If the past trends of innovation in the solar industry are extrapolated to the next ten years, it may appear that it will be much more cost-efficient to consider solar in the future. However, this is not necessarily the case for all commercial businesses across the globe. Due to expiring solar incentives and limited community solar deals, it is best to minimize the cost of installing solar by starting the process today.
In the U.S, facility managers are at risk of running out of time to maximize the solar Investment Tax Credit (ITC), the country’s most generous solar incentive. The ITC is a federally mandated policy that allows companies to receive a one-time 26 percent tax credit for installing solar. The ITC is widely credited with contributing to U.S. solar growth, but it will soon be much less beneficial for anyone going solar in the future. It is scheduled to step down to 22% in 2023 and permanently drop to 10% thereafter.
Let’s say a solar energy system costs $100,000. If the installation process starts before 2022, the company could deduct $26,000 from its corporate income tax. If the same installation is done in 2023 or 2024, the tax credit would be $22,000 and $10,000, respectively—a significant decrease from today’s savings.
To take full advantage of the ITC, it is best to act as soon as possible. While it seems like there is still considerable time until the ITC steps down, there can always be unanticipated project setbacks, like getting permits from the government, that delay construction one or more years.
Even cash rebates that were very common a few years ago are running out of funding. Rebates are typically offered by investor-owned utilities and state or municipal governments, and they can reduce solar system installation costs by another 10-20 percent. They are generally available for a short period and expire once solar capacity in the region has been filled. Hence, as the number of solar projects across the U.S has been growing, the availability of rebates has been decreasing.
For facility managers outside of the U.S, unfortunately, government solar incentives are also slowing down. For example, China—a country that accounted for 50 percent of the world’s total solar demand until 2017—significantly reduced its feed-in-tariff policy¹ for solar projects. When feed-in-tariffs were first enacted in China, this incentive led to incredible growth in solar installations across the country, but came at the cost of a high deficit for the government. Therefore, since 2018, lawmakers have placed stricter measures on which projects can qualify and also decreased the value of the feed-in-tariff. In November 2020, the French government also indicated that it plans to reduce its feed-in tariffs for certain solar installations in the future.
Companies can still benefit from lower electricity expenses by subscribing to a community solar project. Community solar is preferred by businesses when installing onsite solar may not be an option due to a myriad of reasons, like being on a shared property, having a curved roof, or not having the budget to pay for the installation costs. Commercial entities can save up to 10 percent on their monthly electricity expenses by subscribing to community solar.
Right now, the concept of community solar is quite new, so dozens of solar developers are offering competitive deals to attract new subscribers. As the community solar market matures, these deals will naturally become sparser. Additionally, similar to one-off commercial or residential solar installations, states have allocated special financial incentives for community solar projects. These incentives can also be expected to go down as the capacity of projects around the country fills up.

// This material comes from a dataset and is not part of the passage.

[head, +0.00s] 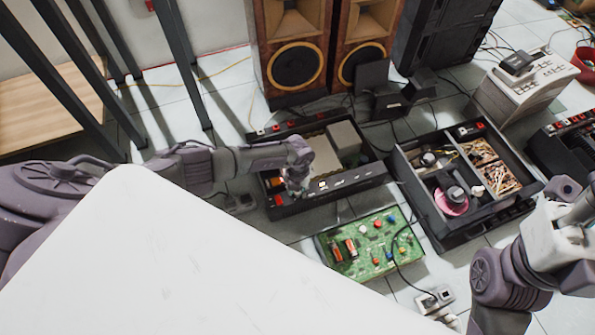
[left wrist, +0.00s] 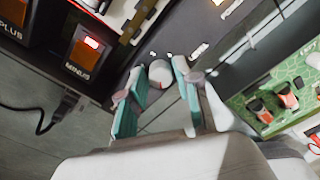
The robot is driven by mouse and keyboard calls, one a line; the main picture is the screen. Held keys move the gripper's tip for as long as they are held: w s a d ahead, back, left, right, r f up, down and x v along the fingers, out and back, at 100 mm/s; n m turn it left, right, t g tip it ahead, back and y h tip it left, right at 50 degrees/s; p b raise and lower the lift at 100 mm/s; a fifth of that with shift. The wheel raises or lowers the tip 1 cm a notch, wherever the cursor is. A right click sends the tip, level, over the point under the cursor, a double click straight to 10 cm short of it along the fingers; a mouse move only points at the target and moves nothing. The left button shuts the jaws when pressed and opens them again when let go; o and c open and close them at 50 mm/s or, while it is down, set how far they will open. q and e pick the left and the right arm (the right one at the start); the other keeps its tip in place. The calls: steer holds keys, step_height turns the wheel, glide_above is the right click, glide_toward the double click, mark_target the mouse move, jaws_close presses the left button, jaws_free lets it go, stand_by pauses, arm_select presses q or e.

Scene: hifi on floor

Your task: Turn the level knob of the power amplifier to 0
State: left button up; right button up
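The power amplifier (head: 352,181) is an open black chassis on the tiled floor, with small lit marks on its front panel. My left gripper (head: 297,187) is at the left part of that panel. In the left wrist view, a round pale grey knob (left wrist: 160,70) sits on the dark panel. The teal fingers of my left gripper (left wrist: 160,84) stand on either side of the knob, apart, with narrow gaps showing. The knob's pointer and scale are not readable. My right arm is at the right edge; the fingers of its gripper (head: 566,190) are unclear.
A glowing red switch marked MINUS (left wrist: 86,47) is left of the knob. A green circuit board (head: 370,246) lies in front of the amplifier. A second open black chassis (head: 437,232) is to the right. Wooden speakers (head: 292,62) stand behind. Cables cross the floor.

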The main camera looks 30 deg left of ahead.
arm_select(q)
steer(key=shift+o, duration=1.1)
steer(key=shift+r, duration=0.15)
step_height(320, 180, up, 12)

Lastly, many states have maximum limits on the number of subscribers each community solar project is allowed to enroll. Companies that are unable to install solar panels on their properties physically are increasingly recognizing the flexibility and ease of subscribing to community solar. Therefore, the earlier a facility subscribes to community solar, the more likely that it will receive a competitive price or additional benefits today.
As mentioned earlier, one of the key advantages of installing solar is the long-term financial benefits. Thanks to a policy framework known as “net metering,” solar energy system owners across 41 states in the U.S (plus Washington, D.C., U.S Virgin Islands, Puerto Rico, and American Samoa) can send the excess energy produced by their system to the grid. In exchange, they receive credits from the utility that can lower their monthly electricity bill.

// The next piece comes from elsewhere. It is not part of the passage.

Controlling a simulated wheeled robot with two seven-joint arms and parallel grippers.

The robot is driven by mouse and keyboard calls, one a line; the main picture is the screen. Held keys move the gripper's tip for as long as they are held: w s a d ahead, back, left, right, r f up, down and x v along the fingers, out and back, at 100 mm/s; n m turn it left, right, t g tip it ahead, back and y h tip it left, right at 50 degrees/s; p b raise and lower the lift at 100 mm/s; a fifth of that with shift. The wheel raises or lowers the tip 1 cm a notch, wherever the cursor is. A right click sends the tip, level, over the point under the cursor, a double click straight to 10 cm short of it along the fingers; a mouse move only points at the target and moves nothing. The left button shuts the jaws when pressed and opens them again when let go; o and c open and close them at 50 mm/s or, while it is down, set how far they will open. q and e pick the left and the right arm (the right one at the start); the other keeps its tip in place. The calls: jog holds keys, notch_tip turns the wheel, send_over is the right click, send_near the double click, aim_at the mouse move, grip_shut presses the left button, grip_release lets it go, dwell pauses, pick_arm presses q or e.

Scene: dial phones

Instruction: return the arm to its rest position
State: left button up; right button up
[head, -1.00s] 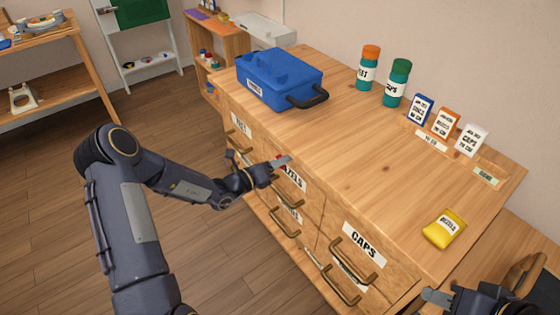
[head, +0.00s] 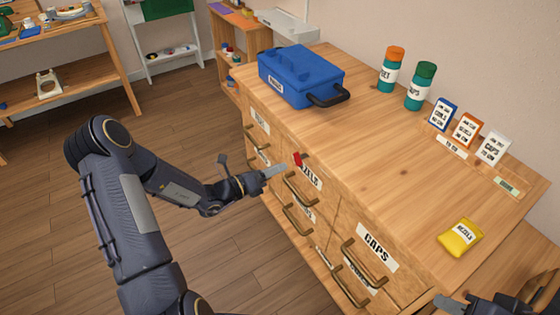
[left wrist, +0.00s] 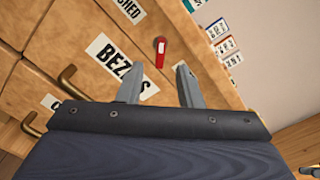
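My left arm reaches in from the left in the head view, and its left gripper (head: 274,171) is in front of the cabinet's drawer fronts, apart from them. In the left wrist view the left gripper (left wrist: 160,85) has its two fingers apart with nothing between them. A red tag or key (head: 298,159) sits on the cabinet front just beyond the fingertips; it also shows in the left wrist view (left wrist: 160,50), above the fingers. My right gripper (head: 446,301) shows only in part at the bottom right corner, and its opening is not clear.
The wooden cabinet (head: 350,150) has labelled drawers with brass handles. On its top are a blue toolbox (head: 300,75), two bottles (head: 391,70), several small cards (head: 466,130) and a yellow packet (head: 461,237). The floor (head: 60,230) left of my arm is clear.

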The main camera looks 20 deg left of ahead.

While electricity expenses are one of the most substantial budget line items for facility managers, they are expected to rise 2-3 percent every year. While this may not seem like a lot now, this can cumulatively become significant over the long run.

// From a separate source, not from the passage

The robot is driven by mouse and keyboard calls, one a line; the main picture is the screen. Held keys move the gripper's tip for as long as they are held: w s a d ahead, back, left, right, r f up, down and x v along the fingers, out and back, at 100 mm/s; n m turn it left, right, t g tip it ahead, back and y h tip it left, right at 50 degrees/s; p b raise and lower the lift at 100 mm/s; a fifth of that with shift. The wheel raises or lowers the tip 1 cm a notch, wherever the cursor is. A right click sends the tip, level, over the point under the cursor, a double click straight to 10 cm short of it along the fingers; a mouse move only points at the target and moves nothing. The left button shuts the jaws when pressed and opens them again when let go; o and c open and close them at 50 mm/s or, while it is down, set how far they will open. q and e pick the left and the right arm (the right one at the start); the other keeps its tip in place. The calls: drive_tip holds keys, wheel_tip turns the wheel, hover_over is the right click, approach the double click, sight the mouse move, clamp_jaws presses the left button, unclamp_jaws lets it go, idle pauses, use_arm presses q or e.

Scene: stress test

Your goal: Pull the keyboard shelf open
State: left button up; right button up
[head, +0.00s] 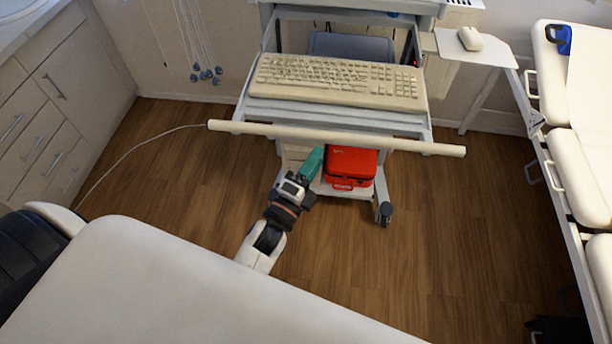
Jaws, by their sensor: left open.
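The keyboard shelf (330,114) is a pale grey tray at the front of a wheeled cart (268,30). It bears a beige keyboard (340,80). A long cream bar (335,137) runs across the shelf's front edge and reaches past both sides. My left gripper (313,161), with teal fingers, is just below the bar in the picture, pointing up and to the right toward the cart. It is open, and I cannot tell whether it touches anything. My right gripper is not in view.
A red case (350,167) sits on the cart's lower shelf, right of my left gripper. A mouse (470,38) lies on a white side board (487,53). Drawers (50,110) line the left, and a padded couch (580,165) the right. The wooden floor (440,235) between is clear.

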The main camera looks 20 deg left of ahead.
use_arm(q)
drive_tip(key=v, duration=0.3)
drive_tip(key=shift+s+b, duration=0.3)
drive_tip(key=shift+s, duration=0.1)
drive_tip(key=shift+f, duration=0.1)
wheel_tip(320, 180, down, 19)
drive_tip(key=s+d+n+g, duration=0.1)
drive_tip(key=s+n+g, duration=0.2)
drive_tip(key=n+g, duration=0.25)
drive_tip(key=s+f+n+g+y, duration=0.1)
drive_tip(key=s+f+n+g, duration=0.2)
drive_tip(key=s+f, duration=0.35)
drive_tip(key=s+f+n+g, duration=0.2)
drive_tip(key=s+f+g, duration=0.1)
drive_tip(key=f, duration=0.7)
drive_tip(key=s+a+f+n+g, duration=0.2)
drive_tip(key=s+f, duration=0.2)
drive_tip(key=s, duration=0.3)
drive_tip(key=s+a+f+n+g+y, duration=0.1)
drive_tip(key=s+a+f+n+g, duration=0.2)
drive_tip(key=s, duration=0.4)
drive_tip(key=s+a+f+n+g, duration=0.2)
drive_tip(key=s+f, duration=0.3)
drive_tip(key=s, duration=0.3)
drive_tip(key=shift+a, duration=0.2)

Therefore, the opportunity cost of waiting to install solar later is significant. Delaying procurement of solar energy means continually paying your utility when you can otherwise turn this expense into an asset. After all, this is no return on monies paid to your electric company.
Some facility managers might be thinking that it is best to delay getting solar now to wait for more efficient and advanced solar technology to become available. The hope is that the technology will produce a higher output of solar energy, thus will lead to a more significant increase in electricity savings. While there is no question that solar efficiency will continue to rise in the future, commercial access to these technologies can be delayed due to policy issues and regulatory hurdles (tariffs on foreign panels, approvals from the government, etc.) Today’s upgrades are incremental and it’s important to keep in mind a watt is a watt. Sure you can get the newest solar module next year, but that translates into another year of lost operational expense savings.
The growth of solar power and the technological innovation in the sector did not happen in a vacuum. Many factors played a role, such as tax incentives, rebate options, special funds from governments, and more. The value of these incentives is expected to decrease or expire as the cost of solar becomes more comparable to other traditional energy sources, such as coal and/or natural gas. The impact this will have on the rate of innovation in the sector is still unknown, so it is better to take advantage of today’s momentum and benefits.
¹Under a feed-in-tariff framework, the government places a fixed price for every kilowatt hour (kWh) produced from the solar energy system for a specific period of time. The value of the price is competitive enough that businesses that install solar are able to receive credits at or near the retail price of electricity.